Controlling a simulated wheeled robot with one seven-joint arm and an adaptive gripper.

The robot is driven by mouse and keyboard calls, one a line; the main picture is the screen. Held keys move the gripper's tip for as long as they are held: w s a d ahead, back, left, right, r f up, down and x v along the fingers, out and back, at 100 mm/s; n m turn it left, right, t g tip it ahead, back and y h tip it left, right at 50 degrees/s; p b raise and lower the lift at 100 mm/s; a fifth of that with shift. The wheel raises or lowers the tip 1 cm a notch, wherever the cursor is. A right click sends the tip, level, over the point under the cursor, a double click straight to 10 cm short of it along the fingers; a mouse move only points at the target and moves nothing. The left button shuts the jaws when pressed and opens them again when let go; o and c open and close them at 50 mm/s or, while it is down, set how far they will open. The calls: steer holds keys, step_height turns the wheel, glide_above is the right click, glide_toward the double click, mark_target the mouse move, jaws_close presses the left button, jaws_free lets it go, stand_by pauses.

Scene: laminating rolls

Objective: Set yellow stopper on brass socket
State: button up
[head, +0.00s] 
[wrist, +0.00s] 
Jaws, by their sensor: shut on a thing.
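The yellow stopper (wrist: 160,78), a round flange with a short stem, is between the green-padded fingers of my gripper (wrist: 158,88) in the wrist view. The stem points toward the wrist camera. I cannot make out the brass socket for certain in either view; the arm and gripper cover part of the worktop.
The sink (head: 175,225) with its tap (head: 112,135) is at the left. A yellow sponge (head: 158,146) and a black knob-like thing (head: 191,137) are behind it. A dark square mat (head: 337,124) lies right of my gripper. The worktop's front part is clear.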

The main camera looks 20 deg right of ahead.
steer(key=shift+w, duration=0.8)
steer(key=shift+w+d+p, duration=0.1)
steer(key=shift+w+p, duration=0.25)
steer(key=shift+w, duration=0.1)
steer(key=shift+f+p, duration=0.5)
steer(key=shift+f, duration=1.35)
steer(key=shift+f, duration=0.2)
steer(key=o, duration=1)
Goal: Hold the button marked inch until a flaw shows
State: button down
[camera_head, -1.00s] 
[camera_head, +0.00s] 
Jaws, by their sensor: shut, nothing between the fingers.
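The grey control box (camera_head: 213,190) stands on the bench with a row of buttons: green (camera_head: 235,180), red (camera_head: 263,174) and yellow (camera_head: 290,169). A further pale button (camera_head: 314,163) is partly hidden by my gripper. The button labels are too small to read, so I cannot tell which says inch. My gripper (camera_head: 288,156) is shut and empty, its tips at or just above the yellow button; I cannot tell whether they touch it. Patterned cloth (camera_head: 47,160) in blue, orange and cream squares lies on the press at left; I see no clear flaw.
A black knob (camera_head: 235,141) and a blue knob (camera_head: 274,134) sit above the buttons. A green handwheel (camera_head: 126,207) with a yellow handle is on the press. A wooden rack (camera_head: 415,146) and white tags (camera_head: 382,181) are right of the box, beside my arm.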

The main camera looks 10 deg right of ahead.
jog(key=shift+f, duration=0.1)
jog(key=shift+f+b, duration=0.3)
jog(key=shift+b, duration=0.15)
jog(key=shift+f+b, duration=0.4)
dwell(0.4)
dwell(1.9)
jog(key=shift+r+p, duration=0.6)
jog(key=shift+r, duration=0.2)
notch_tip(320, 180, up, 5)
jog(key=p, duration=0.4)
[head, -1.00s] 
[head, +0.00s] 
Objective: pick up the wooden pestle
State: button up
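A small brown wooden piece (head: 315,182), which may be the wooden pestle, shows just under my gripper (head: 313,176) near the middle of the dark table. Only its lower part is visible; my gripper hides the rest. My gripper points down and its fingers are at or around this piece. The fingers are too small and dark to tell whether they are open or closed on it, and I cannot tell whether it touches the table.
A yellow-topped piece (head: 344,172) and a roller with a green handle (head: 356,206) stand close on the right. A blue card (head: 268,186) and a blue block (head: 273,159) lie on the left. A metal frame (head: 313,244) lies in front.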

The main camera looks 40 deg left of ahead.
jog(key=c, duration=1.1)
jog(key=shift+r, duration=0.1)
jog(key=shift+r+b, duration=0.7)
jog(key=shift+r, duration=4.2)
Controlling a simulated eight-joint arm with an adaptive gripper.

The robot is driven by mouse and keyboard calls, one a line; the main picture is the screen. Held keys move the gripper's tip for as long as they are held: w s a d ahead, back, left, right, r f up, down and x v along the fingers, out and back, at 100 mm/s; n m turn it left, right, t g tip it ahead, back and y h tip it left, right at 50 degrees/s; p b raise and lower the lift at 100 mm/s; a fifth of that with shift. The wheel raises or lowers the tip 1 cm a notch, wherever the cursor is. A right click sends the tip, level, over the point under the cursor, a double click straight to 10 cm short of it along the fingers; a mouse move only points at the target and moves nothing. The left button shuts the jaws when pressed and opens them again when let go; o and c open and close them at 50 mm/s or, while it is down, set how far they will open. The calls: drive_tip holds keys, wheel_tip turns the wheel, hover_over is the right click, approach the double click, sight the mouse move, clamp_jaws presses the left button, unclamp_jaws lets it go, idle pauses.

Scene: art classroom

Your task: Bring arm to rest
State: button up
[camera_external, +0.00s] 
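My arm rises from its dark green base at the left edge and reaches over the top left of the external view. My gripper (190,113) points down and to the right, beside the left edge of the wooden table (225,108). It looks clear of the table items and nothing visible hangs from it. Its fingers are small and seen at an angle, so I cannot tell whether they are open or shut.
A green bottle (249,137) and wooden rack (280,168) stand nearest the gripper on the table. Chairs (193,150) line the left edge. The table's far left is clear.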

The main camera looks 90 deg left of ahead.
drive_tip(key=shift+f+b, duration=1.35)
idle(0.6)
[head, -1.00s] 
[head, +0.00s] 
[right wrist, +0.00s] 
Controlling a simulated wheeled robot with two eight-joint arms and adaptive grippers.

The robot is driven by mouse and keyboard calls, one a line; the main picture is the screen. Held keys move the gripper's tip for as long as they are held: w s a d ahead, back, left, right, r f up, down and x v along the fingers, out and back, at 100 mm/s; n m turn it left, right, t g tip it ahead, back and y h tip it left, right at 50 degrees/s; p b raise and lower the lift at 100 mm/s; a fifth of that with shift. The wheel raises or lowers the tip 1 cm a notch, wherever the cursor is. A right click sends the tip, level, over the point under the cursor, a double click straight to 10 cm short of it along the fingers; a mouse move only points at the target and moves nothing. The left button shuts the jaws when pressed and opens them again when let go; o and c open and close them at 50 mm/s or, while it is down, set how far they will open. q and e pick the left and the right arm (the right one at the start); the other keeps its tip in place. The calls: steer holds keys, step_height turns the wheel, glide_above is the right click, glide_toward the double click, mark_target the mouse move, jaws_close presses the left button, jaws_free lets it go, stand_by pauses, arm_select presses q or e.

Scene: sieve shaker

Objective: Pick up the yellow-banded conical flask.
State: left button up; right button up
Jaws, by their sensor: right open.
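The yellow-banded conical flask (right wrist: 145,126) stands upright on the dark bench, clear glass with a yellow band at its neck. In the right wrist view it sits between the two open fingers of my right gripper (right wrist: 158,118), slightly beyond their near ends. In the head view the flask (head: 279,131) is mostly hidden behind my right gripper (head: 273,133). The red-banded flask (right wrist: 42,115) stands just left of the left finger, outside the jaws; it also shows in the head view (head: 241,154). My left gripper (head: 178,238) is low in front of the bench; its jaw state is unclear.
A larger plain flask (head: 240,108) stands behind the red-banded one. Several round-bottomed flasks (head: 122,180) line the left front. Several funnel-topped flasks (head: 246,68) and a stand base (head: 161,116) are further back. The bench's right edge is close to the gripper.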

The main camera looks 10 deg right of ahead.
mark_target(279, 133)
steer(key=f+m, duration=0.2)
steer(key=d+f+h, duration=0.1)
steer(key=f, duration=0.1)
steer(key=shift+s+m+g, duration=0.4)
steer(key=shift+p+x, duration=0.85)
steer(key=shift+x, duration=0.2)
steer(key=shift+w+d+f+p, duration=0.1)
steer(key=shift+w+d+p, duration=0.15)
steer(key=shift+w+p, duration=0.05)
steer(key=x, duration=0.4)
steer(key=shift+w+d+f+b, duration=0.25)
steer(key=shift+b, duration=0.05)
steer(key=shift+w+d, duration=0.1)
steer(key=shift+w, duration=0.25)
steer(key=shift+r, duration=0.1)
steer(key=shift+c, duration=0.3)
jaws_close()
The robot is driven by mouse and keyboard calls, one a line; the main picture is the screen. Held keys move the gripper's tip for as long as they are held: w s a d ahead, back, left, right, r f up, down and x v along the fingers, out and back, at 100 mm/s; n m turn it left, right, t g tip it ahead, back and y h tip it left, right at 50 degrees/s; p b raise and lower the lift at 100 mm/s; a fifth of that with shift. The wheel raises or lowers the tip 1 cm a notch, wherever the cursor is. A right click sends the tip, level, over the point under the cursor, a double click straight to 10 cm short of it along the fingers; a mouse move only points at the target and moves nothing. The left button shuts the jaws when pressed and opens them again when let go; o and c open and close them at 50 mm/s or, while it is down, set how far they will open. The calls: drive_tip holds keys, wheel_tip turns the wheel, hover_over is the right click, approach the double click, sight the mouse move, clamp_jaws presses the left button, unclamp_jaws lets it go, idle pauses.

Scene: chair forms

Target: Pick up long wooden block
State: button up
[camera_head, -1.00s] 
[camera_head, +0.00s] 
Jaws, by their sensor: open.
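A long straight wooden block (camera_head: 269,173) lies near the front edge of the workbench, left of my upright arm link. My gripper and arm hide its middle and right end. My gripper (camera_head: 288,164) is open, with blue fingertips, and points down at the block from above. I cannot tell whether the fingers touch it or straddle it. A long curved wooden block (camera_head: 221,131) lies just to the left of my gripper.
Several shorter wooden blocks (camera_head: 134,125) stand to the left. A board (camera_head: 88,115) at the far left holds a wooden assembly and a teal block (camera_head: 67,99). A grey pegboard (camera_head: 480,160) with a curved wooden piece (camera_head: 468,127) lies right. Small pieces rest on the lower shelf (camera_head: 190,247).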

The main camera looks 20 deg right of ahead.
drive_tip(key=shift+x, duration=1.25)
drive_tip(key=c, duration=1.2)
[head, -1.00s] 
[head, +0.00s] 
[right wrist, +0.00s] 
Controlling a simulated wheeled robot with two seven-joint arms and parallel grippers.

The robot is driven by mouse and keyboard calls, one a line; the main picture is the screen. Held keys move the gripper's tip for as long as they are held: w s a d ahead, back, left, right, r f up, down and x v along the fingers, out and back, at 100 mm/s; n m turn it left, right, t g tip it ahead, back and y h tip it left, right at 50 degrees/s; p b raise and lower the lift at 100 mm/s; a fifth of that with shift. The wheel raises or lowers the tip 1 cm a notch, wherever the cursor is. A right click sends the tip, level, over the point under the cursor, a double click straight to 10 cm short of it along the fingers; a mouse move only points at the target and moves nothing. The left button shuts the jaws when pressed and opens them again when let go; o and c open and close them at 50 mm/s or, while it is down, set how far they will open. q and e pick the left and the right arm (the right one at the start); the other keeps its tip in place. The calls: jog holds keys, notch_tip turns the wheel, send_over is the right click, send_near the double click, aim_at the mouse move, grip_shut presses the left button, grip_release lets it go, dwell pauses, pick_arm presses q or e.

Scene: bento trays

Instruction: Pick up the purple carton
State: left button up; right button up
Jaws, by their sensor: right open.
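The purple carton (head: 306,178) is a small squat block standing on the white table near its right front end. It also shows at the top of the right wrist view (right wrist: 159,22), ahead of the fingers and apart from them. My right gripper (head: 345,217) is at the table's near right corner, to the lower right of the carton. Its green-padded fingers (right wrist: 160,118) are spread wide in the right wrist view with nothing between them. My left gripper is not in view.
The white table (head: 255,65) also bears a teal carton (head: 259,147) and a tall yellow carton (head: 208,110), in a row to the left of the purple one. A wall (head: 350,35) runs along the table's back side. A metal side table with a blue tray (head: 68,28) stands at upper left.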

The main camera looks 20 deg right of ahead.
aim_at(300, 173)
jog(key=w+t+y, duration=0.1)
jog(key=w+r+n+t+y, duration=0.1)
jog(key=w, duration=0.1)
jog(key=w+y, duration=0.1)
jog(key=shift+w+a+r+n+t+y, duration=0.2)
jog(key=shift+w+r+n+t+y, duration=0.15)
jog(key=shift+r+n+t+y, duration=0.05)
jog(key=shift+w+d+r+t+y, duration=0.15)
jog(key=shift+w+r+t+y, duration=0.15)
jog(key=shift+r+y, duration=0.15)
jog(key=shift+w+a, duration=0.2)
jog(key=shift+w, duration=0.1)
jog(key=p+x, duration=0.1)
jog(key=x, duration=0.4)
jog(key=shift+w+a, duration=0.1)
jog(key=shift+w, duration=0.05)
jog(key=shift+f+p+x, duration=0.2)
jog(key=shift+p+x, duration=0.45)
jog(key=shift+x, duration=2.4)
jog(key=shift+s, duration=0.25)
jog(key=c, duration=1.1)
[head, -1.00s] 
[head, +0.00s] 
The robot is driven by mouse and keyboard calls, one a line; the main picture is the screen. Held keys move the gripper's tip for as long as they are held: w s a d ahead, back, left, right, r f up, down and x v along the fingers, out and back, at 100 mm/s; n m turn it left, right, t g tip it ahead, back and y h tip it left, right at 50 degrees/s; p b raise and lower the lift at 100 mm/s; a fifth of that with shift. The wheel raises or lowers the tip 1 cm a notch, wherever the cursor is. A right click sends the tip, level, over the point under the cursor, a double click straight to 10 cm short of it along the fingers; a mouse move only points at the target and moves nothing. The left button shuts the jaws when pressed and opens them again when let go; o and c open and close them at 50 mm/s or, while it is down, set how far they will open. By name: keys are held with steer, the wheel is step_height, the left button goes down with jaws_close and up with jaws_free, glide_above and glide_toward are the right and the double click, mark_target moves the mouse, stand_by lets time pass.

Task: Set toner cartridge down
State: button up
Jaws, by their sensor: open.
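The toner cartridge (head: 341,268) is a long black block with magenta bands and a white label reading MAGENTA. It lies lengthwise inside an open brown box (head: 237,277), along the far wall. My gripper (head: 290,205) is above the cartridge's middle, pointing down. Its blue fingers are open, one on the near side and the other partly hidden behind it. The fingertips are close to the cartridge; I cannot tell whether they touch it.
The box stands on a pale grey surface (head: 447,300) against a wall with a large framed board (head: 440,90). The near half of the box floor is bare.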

□ □ □ □ □

◆ Set task: Within the listing above, find every line containing the string "grippers" and return it.

◆ Final result:
Controlling a simulated wheeled robot with two eight-joint arms and adaptive grippers.
Controlling a simulated wheeled robot with two seven-joint arms and parallel grippers.

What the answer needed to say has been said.